UT Cuts the Cactus Cafe

In a classic weekend news dump reminiscent of Nixon's "Saturday Night Massacre," UT's Texas Union Board of Directors announced that it is shutting down both the Cactus Cafe and Informal Classes program in August due to budget cuts.

The Cactus is a nationally renowned listening room that helped launch and sustain the careers of everyone from Lyle Lovett to Townes Van Zandt to Peter Case. The venue's reputation is due in large part to manager Griff Luneburg, who has run the place for almost 30 years. Clubs open and close, but you can't replace a room like the Cactus.

Although the Cactus is primarily known for presenting singer/songwriters, my pal Jonathan Toubin once somehow convinced Griff to book our old band Cheezus there on a Saturday night in 1991. We wore turtlenecks, drew black Sharpie goatees on our faces and made as much contrarian racket as we could. I thought it was pretty cool that Griff made room for an obnoxious, unpracticed punk band on his stage. I don't even think he complained about all the thrown cheese products.

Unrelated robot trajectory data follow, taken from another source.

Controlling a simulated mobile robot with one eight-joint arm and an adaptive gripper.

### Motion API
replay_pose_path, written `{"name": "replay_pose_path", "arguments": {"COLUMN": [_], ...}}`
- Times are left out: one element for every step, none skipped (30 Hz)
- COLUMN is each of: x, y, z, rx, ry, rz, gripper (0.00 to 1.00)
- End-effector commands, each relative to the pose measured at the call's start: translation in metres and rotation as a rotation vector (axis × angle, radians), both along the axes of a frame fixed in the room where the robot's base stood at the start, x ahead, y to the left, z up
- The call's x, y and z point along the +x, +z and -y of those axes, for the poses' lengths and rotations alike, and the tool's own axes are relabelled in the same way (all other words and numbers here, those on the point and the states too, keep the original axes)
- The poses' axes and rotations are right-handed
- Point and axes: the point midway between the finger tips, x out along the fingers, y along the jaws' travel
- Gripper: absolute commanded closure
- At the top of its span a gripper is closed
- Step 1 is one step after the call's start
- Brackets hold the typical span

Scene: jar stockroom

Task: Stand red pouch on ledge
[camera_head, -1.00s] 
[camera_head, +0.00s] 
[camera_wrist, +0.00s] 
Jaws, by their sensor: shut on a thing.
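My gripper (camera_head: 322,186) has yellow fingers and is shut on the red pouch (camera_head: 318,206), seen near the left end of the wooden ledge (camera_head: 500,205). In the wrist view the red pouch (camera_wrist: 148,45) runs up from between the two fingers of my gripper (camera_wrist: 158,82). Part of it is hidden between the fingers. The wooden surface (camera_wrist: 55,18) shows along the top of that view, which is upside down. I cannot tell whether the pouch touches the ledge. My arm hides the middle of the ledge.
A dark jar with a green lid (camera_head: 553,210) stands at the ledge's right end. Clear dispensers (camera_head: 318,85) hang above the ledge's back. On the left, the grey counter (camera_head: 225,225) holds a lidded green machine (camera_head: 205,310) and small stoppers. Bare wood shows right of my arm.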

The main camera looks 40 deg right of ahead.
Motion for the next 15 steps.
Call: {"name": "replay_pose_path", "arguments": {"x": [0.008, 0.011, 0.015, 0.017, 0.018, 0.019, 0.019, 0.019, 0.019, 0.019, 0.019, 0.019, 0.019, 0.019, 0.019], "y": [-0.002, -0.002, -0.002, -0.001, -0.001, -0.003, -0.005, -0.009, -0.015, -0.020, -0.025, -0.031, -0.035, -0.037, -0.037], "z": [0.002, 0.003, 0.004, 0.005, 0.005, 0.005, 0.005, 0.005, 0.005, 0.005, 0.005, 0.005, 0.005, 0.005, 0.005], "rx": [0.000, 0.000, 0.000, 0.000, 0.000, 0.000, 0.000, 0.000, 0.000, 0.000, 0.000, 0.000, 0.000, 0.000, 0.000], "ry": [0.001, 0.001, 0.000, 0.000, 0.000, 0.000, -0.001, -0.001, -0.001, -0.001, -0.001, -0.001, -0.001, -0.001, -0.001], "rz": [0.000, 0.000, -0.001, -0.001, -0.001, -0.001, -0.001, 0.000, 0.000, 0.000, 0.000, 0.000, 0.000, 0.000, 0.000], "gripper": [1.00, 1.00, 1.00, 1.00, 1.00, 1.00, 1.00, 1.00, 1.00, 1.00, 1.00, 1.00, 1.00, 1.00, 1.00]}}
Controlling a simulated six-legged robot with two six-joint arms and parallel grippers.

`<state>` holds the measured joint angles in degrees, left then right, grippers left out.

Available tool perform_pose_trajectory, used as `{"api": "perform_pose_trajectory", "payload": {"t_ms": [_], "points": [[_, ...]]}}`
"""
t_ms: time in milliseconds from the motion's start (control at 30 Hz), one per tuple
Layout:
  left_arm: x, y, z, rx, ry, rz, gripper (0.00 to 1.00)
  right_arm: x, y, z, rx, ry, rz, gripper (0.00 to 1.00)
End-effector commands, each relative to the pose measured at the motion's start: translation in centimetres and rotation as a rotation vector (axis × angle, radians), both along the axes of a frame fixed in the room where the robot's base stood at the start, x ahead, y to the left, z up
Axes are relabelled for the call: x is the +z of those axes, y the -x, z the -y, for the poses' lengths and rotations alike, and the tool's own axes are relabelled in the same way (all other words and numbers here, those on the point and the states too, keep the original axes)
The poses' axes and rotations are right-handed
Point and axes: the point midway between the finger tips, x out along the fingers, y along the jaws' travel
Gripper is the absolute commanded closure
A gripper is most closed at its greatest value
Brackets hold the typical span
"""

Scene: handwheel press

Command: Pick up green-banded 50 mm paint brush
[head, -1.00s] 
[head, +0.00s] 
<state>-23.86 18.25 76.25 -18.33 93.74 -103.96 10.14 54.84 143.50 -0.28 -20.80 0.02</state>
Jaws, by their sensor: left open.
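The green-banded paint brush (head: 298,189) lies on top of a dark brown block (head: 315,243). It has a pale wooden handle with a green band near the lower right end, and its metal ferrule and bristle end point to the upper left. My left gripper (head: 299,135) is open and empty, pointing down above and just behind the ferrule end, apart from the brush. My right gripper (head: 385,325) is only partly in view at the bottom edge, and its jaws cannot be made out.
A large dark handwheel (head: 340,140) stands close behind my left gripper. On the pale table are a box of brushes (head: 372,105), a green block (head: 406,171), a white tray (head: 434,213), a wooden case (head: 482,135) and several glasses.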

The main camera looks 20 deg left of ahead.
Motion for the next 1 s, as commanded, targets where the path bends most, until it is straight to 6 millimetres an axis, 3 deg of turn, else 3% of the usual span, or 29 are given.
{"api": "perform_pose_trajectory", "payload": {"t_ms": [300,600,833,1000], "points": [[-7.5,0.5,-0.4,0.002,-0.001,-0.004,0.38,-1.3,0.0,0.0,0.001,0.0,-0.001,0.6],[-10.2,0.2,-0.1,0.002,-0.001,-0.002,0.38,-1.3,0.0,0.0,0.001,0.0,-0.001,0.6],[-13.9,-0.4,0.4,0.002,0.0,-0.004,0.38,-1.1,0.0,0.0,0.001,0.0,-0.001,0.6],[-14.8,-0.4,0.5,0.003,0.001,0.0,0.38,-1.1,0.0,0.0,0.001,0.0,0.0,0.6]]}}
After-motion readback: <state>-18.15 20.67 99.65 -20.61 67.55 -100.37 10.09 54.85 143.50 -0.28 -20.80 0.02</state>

Losing the Informal Classes program will also be a major blow. If it wasn't for their cost-effective adult education offerings, I wouldn't know how to half-ass my way through Adobe InDesign or a Texas Two-Step.

UT says the Cactus and Informal Classes had not been self-sufficient in recent years. Moreover, neither entity drew large numbers of UT students. According to Texas Union executive director Andy Smith, cutting the Cactus Cafe and Informal Classes will save about $122,000 annually.

Virtually every UT student forks over a fee to the Texas Union every semester, so I can understand why the board would want to make sure that budget cuts - which are a reality at all state agencies right now - don't impact the union's core functions for enrolled students.

Even so, shuttering these two venerable institutions will likely prove to be one of UT's historic blunders. It's a short-term budgetary bandage that will have a long tail in the form of more alums not giving and more Austinites not having any connection whatsoever with the burnt orange monolith in their midst.

2 comments:

Amanda said...

I didn't even go to UT and this makes me sad. I had a list of informal classes I wanted to attend at some point, and one of my first Austin shows was the Sirens in Boots performance at the Cactus. Sad... and stupid.

Kevin Calman said...

Perhaps its too little, too late, but I am now enrolling my first InformalClasses.org offering in years. Perhaps if more Austinites did so, the programs would be "self-sufficient" and stay around.